Aim of the exercise
All lines below must be repeated exactly, with the pictures omitted.

— start of Supplied material —

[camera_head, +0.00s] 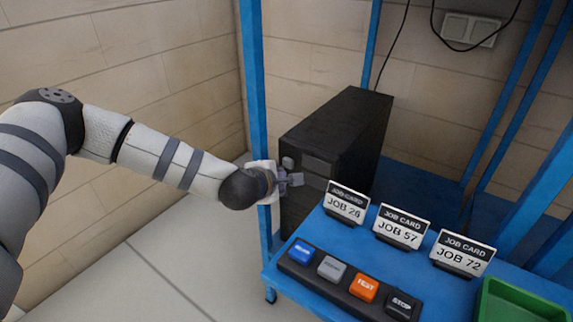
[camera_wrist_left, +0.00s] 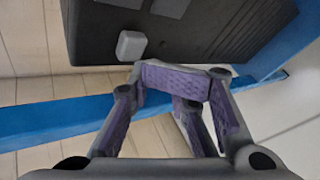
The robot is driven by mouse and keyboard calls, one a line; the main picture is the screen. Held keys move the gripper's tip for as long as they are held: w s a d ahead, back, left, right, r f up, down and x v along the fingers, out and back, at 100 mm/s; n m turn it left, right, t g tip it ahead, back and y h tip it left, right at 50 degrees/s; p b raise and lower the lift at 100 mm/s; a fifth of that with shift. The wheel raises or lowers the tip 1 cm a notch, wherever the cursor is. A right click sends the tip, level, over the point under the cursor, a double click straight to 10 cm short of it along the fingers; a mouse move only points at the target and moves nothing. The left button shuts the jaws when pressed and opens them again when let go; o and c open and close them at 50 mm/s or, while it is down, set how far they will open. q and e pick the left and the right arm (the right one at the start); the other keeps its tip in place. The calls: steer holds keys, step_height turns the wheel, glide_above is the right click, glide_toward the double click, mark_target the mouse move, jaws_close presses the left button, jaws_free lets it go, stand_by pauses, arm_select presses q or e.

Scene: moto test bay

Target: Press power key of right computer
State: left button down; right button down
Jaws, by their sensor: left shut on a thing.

— end of Supplied material —

Finished answer
[camera_head, +0.00s] 
[camera_wrist_left, +0.00s] 
The robot is driven by mouse and keyboard calls, one a line; the main picture is the screen. Held keys move the gripper's tip for as long as they are held: w s a d ahead, back, left, right, r f up, down and x v along the fingers, out and back, at 100 mm/s; n m turn it left, right, t g tip it ahead, back and y h tip it left, right at 50 degrees/s; p b raise and lower the lift at 100 mm/s; a fifth of that with shift. The wheel raises or lowers the tip 1 cm a notch, wherever the cursor is. A right click sends the tip, level, over the point under the cursor, a double click straight to 10 cm short of it along the fingers; a mouse move only points at the target and moves nothing. The left button shuts the jaws when pressed and opens them again when let go; o and c open and close them at 50 mm/s or, while it is down, set how far they will open. q and e pick the left and the right arm (the right one at the start); the other keeps its tip in place. The calls: steer holds keys, step_height turns the wheel, glide_above is the right click, glide_toward the double click, mark_target the mouse move, jaws_close presses the left button, jaws_free lets it go, stand_by pauses, arm_select presses q or e.

Scene: moto test bay

Target: Press power key of right computer
State: left button down; right button down
Jaws, by their sensor: left shut on a thing.

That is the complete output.